_TASK OBJECTIVE:_
From the listing below, copy word for word every line starting at the one that includes "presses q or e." and ending at the one that includes "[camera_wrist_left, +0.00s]"; the pictures are omitted.

_Recorded robot episodes:_
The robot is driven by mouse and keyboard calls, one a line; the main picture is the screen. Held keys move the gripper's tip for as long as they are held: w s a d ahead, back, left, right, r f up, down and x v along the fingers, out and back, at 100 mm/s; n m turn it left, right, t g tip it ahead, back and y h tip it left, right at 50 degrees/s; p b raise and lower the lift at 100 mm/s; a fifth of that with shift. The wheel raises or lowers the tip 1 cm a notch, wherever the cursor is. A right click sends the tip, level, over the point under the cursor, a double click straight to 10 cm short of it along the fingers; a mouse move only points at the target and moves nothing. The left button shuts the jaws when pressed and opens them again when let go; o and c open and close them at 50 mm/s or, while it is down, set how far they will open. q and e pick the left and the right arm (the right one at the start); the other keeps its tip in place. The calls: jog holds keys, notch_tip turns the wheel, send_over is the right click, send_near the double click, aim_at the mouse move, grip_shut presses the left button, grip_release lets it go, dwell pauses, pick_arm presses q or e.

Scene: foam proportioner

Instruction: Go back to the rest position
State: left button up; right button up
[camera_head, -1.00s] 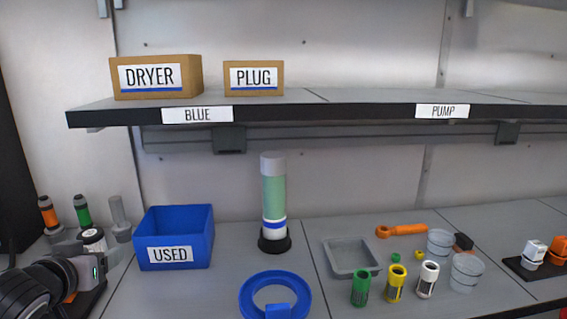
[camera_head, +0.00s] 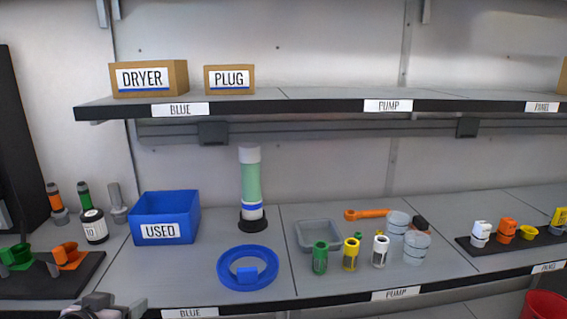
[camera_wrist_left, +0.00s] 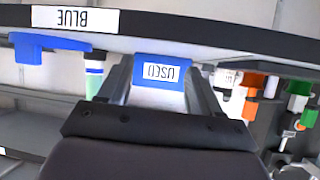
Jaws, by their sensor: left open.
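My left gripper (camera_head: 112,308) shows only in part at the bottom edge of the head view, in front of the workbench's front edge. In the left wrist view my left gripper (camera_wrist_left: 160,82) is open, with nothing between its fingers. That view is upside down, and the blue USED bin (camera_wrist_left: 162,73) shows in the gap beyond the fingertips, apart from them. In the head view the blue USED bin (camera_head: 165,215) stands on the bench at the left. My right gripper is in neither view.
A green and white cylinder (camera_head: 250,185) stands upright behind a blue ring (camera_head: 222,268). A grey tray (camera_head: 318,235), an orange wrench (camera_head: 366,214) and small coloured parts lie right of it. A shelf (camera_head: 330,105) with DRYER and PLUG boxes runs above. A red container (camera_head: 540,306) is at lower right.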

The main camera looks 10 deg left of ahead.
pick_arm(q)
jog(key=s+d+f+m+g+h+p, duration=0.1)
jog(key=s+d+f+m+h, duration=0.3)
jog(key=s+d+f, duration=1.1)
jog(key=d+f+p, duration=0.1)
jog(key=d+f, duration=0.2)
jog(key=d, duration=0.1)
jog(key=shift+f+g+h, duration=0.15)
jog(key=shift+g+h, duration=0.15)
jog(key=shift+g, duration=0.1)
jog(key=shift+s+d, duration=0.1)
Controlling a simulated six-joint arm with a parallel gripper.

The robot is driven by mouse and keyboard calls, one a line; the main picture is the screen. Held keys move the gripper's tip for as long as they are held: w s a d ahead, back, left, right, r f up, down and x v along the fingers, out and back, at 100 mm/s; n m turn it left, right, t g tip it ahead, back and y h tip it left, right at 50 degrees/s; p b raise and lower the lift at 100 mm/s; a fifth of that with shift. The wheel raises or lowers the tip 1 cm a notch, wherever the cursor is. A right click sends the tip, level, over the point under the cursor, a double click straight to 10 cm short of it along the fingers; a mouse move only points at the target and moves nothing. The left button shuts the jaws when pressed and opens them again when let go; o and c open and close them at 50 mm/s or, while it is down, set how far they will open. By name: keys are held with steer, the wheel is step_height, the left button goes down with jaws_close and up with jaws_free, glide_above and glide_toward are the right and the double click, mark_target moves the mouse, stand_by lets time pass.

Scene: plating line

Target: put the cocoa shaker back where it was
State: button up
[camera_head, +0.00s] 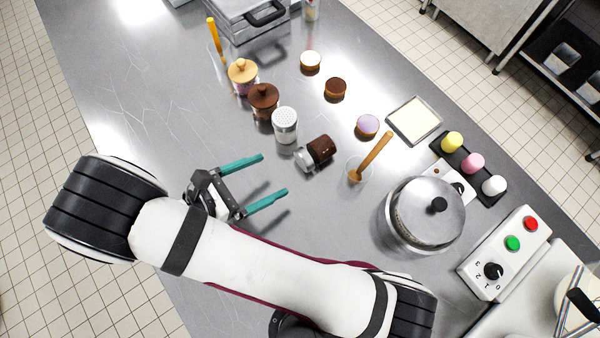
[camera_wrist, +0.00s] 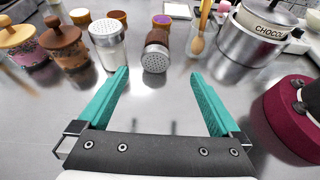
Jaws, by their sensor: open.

---

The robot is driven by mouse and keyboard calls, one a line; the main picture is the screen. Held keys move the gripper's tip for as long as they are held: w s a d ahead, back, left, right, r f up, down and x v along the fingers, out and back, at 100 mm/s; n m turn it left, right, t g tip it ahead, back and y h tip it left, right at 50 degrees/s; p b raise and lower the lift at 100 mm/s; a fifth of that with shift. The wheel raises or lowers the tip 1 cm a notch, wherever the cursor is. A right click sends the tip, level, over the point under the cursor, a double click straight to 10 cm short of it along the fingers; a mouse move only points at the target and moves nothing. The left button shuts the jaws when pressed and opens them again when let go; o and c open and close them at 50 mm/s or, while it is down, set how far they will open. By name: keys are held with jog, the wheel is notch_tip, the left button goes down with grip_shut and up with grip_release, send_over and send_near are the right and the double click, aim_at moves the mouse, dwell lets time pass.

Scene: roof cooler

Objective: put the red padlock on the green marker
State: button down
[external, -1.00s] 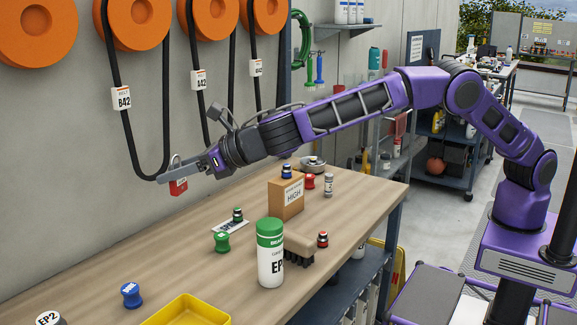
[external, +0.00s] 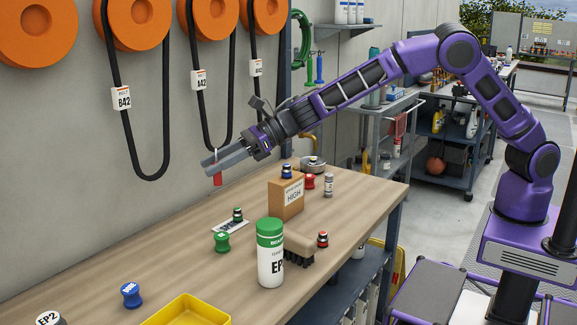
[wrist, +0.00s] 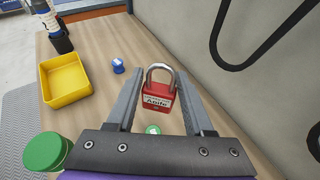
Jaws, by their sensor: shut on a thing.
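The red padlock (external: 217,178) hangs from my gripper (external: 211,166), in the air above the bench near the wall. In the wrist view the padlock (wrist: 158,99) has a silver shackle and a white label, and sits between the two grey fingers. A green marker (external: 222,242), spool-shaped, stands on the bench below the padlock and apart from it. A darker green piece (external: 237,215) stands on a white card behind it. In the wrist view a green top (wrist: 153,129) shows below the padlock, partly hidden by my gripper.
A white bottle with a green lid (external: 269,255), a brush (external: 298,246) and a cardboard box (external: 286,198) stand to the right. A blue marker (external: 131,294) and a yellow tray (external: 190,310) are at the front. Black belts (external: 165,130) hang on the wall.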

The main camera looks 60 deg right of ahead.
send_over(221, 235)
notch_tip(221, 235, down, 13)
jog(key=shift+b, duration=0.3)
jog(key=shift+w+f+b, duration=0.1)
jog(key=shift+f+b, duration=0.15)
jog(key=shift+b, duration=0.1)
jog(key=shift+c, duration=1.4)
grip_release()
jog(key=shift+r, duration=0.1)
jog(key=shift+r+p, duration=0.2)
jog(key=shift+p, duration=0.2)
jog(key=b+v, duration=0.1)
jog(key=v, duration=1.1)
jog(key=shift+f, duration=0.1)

_TASK OUTPUT:_
The robot is driven by mouse and keyboard calls, one a line; the main picture is the screen. Held keys move the gripper's tip for as long as they are held: w s a d ahead, back, left, right, r f up, down and x v along the fingers, out and back, at 100 mm/s; n m turn it left, right, t g tip it ahead, back and y h tip it left, right at 50 degrees/s; p b raise and lower the lift at 100 mm/s; a fifth of that with shift. The wheel raises or lowers the tip 1 cm a notch, wherever the cursor is. A right click sends the tip, level, over the point under the cursor, a double click straight to 10 cm short of it along the fingers; a mouse move only points at the target and moves nothing. The left button shuts the jaws when pressed and opens them again when let go; o and c open and close them at 50 mm/s or, while it is down, set how far they will open. q and e pick the left and the right arm (the right one at the start); the other keeps its tip in place. The calls: jog holds keys, notch_tip turns the wheel, send_over is the right click, send_near the double click, aim_at the mouse move, grip_shut presses the left button, grip_release lets it go, dwell pauses, pick_arm presses q or e.

Scene: foam proportioner

Instruction: Go back to the rest position
State: left button up; right button up
[camera_head, -1.00s] 
[camera_head, +0.00s] 
[camera_wrist_left, +0.00s] 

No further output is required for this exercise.